Youth Advocates for Change marched through the Nigerian capital Abuja in 2015 to protest about Boko Haram’s violent grip on the northeast of the country. In the same year, thousands marched in Cameroon’s capital Yaounde on the same issue.

“It was very important for Cameroonians to come out as a sign of solidarity for the 150,000 internally displaced people, for the 200,000 Nigerian refugees, and the 170 schools that have been closed,” said organiser Guibal Gatama.

Also in 2015, schoolchildren marched through Lahore in Pakistan to show their revulsion at the Taliban’s attack on a school in Peshawar that left 148 students and teachers dead.

The A World at School Global Youth Ambassadors are a network of 700 young people advocating and campaigning for education change around the world.

We asked some of them to tell us why the youth voice is so important in activism.

Sylvia Kakyo (Uganda)

I believe in today's society, youth are capable, educated and opinionated individuals who understand the importance of exercising their opinions. They are the new force behind change. Youth have the capability to give visibility to marginalised groups by letting their voice be heard and changing the world together. It's only through making our voice heard that we need to show that we understand that there are decisions to be made regarding our future and we need to propose ourselves as the people who need to be piloting these decisions. 

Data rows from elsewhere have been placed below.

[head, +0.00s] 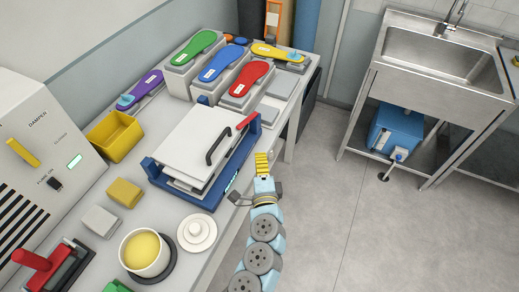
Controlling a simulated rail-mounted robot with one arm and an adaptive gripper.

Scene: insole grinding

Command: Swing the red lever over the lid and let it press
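The red lever (247,121) shows as a short red grip at the far right corner of a blue-framed press (203,203). It lies beside the white lid (190,135), not across it. The lid appears lowered and has a black arched handle (218,146). My gripper (262,163) is at the end of the arm, to the right of the press near the table's front edge. It ends in a yellow ribbed part below the lever in the picture, apparently apart from it. Its finger opening does not show clearly.
Green (194,47), blue (222,63) and red (249,79) insoles rest on grey blocks behind the press. A yellow bin (115,136) stands left. A cup (146,252) and white disc (197,232) sit in front. Open floor (330,200) lies right.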

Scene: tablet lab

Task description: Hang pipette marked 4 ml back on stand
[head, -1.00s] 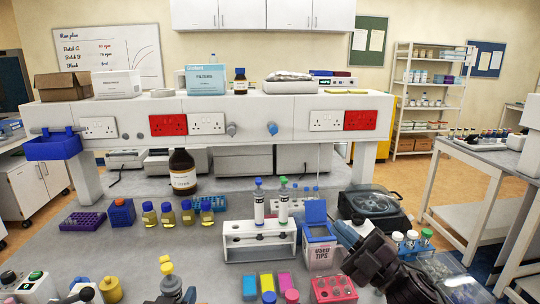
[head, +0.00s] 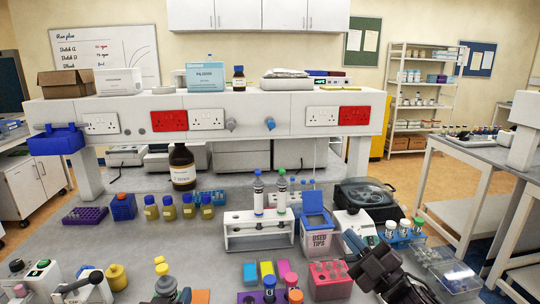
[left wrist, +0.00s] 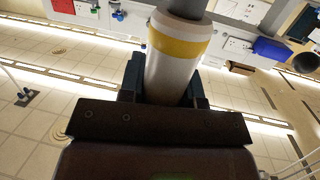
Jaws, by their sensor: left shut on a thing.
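A white pipette stand (head: 232,243) stands mid-bench. Two white pipettes hang upright in it, one with a blue top (head: 258,193) and one with a green top (head: 281,192). My left gripper (head: 168,291) is at the bottom of the head view, in front of and left of the stand. It is shut on a pipette with a yellow top (head: 161,261); in the left wrist view the pipette body (left wrist: 175,68) is white with a yellow band. Volume marks are not readable. My right gripper (head: 353,246) is right of the tips box; its jaw opening is unclear.
A blue-lidded used tips box (head: 318,240) stands just right of the stand. Yellow-filled bottles (head: 169,210) and a brown bottle (head: 182,168) are behind left. Coloured blocks and a red rack (head: 328,290) lie in front.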

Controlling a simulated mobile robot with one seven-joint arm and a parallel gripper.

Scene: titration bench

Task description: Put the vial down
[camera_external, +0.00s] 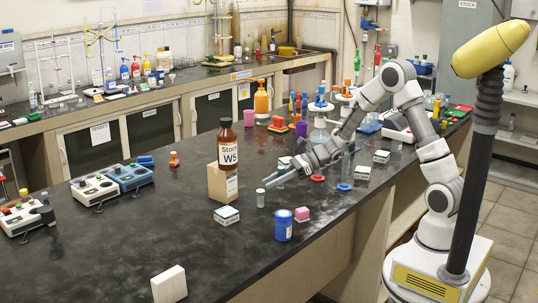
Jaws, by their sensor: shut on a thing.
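My gripper (268,182) reaches in from the right over the dark bench top (200,255). It is shut on the small pale vial (261,199), which is upright just below the fingertips. The vial is small in this view, and I cannot tell whether its bottom touches the bench. A brown bottle labelled "Stock W5" (228,150) stands on a cardboard-coloured block (222,184) to the left of my gripper.
A white labelled box (227,215), a blue cylinder (283,226) and a pink block (302,214) stand near the vial. A white block (169,285) is at the front. Control boxes (129,176) stand at the left. The bench is clear at front left.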

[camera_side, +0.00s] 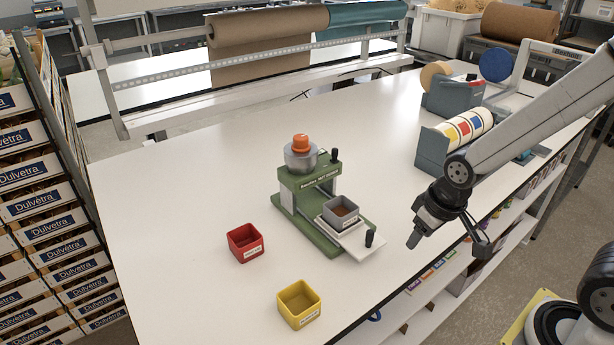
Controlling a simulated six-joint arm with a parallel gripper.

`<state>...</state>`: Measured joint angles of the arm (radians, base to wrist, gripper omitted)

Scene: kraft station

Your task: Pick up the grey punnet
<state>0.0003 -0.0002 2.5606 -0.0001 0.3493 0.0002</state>
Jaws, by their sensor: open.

Today, young people have changed the narrative through creating and founding non-profit organisations, and getting involved in different projects that allow them to change their environment and take social action. Having a youth voice is important as it gives us a real presence.

Maisha Reza (Singapore)

Youth voices are important because decisions and policies made today will directly affect us as we inherit the future. The youth today are empowered, informed and have the capacity to have our voices heard at the decision making table. Youth and children form about 40% of the world's population and, in order to achieve the Sustainable Development Goals, it is critical to mobilise young people. Involving us is not just the right thing to do but the strategic thing to do.

Ekpokpobe Oghenekeno Joshua (Nigeria)

Youth voice in activism is important as it is instrumental in driving social change, advocating for the rights of women and girls, promoting access to quality healthcare, education and gender equality. Thus, bringing about development in our society.

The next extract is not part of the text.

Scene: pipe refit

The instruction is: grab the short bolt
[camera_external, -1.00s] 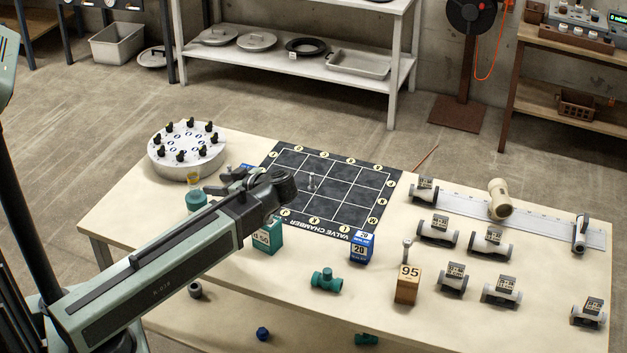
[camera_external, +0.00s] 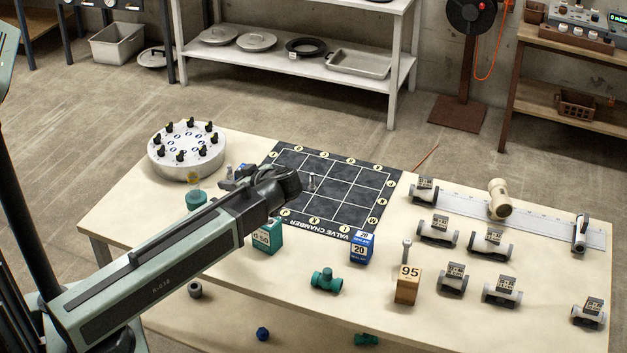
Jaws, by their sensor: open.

Javnyuy Joybert (Cameroon)

Until African governments start treating youth as their most important asset, African nations will keep having shallow social, political and economic policies. Youth voice and perspective is critical and every government that wants to build a strong future for her nation must value the importance of the youth voice.

Muhumuza Kenneth (Uganda)

Policies affect the day-to-day life of all young people. The youth voice is therefore important in activism because our problems and our concerns may not be addressed unless we point them out. After all, every decision our elected officials make will either affect us now or in the future. 

I published an open letter to the members of parliament of Uganda. In the letter, I wrote: "I urge you to give young people a chance beyond representation so that they can actively contribute to the future of their country. Currently, you are creating a future you may very well not be here to enjoy. As an example, decisions are being made around oil and renewable energies; but it is today’s young people who are going to be impacted the most by these decisions in the future. When planning for the future, it is imperative to involve the people who are going to be alive in the future. That is not the 70-year olds. Rather, it is the 20 to 30-year-olds."

Naveen Kumar Chaudhary (India)

I believe young people have the highest potential to achieve the Sustainable Development Goals. But it is only possible when we are given an equal and fair opportunity in every field including sports, education, employment, entrepreneurship or politics.

Young people were among the protesters against the 2015 school attack in Peshawar, Pakistan

Photo credit: EPA

Daniel Stephen (Uganda)

Youth voice is important in activism because solutions or policy made at any decision table, has adverse effect on the youth and the consequences (good or bad) of that decision will be borne by the youth - hence the need to have our voice especially in education.

Fideline Mboringong (Cameroon)

Youth represent a great part of the global population. Young people are creative - bringing up innovative ideas, driving change online and offline that is contributing in transforming societies. Hence, pushing for active participation and not just ceremonial roles for youth in the decision-making processes is extremely pivotal.

Enock Nkuranga (Uganda)

The world is full of young people now, especially in Africa. I am currently in Kigali, Rwanda, and I have been meeting and speaking to different young people. Young people around the world are demanding different things like jobs, an end to conflicts and quality education. The coming of youths with one voice makes leaders in positions of power respond to societal challenges with urgency as well as design policies that are people-centered. Young people in Africa have been demanding an African continental free trade area and free movement of persons.

Daniella Akellot (Uganda)

Youth voice in activism is important because it helps decision-makers develop and implement innovative initiatives that improve access to education for all without leaving anyone behind.

Olowo Omotoke Titilope (Nigeria)

The youth voice is very important in activism. The world youth population is huge, especially in Africa, and as such it rests on the shoulders of young people to begin to change the narrative of how things used to be in their community to how they should actually be. Making everyone a change-maker one step at a time and it also shows our belief - because we believe that the future belongs to us and we must make it a better place for the next generation. We have the strength, the agility and vast skills to effect positive changes we want to see.

Kirthi Jayakumar (India)

In all of its history, the world is youngest at this moment in terms of its population. Consequently, we also represent the largest source of energy that can contribute towards meaningful change by sheer number and volume. Our voice, thus, can be pivotal in focusing on the right things towards creating a sustainable future.

Mobasshera Amin (Egypt)

We have the gift of touching anything and converting it into something beneficial to our family and, ultimately, to society. Our voice should be prioritised and actions be taken on the addressed issues, as we are the ones who are currently facing the challenges while remaining in the field and experiencing a great deal. We outnumber the older generation currently and we have the power to shape the world for tomorrow. This is why our voice should be heard in the global arena and taken into consideration in terms of implementation in the world at a higher level.